If you create a struct of two chars, it won't get a size of 4. It will usually get a size of 2, because when it contains only chars, the object can be placed at any address, and so alignment is not an issue.
Sizeof returns the value in bytes. You were talking about bits. 32 bit architectures are word aligned and byte referenced. It is irrelevant how the architecture stores a char, but to compiler, you must reference chars 1 byte at a time, even if they use up less than 1 byte.
This is why sizeof(char) is 1.
ints are 32 bit, hence sizeof(int)= 4, doubles are 64 bit, hence sizeof(double) = 8, etc.
Because of optimisation padding is added so size of an object is 1, 2 or n*4 bytes (or something like that, talking about x86). That's why there is added padding to 5-byte object and to 1-byte not. Single char doesn't have to be padded, it can be allocated on 1 byte, we can store it on space allocated with malloc(1). st cannot be stored on space allocated with malloc(5) because when st struct is being copied whole 8 bytes are being copied.
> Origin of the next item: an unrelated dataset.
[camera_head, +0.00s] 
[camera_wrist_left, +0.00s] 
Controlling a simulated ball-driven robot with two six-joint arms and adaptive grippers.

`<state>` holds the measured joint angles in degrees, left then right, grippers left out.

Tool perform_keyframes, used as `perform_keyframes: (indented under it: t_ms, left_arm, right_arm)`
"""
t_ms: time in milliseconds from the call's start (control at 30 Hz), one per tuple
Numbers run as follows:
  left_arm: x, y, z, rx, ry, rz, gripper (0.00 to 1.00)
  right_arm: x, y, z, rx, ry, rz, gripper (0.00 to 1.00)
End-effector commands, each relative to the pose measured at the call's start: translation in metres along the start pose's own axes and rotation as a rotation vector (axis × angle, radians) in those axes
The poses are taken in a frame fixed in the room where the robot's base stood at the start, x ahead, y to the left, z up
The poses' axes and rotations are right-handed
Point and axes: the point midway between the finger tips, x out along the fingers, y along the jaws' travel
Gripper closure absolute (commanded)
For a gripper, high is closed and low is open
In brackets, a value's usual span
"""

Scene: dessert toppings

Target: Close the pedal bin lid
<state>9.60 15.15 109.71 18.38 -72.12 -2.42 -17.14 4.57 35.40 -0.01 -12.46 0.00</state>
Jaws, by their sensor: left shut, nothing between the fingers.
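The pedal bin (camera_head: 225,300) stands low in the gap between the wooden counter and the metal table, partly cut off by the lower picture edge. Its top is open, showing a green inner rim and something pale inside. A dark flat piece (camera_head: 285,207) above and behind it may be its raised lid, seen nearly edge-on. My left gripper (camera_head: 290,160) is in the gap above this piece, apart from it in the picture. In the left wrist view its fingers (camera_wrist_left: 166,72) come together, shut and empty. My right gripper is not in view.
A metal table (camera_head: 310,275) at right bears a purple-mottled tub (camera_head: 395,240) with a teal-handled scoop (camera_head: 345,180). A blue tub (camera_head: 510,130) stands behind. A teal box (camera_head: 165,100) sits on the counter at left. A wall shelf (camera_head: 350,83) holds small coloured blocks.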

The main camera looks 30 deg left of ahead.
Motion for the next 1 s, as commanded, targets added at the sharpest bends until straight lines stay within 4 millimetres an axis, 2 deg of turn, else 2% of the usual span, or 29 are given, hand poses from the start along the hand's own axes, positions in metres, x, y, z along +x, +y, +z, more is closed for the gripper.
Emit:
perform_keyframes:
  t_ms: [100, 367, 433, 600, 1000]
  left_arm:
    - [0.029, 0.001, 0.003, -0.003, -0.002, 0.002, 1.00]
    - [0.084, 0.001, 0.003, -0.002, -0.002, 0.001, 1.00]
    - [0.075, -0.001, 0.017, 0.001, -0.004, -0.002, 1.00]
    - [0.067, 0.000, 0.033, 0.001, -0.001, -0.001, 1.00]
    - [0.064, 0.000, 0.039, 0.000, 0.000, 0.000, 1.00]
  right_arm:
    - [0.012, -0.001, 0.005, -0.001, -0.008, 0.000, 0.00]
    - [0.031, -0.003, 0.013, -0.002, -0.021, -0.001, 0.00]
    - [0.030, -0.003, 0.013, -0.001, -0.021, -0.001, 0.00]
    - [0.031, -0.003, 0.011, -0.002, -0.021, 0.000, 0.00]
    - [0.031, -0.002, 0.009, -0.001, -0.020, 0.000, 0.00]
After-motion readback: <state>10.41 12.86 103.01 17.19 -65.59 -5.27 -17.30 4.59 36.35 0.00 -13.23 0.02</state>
It works the same way as using half a piece of paper. You use one part for a char and the other part for something else. The compiler will hide this from you since loading and storing a char into a 32bit processor register depends on the processor.
Some processors have instructions to load and store only parts of the 32bit others have to use binary operations to extract the value of a char.
Addressing a char works as it is AFAIR by definition the smallest addressable memory. On a 32bit system pointers to two different ints will be at least 4 address points apart, char addresses will be only 1 apart.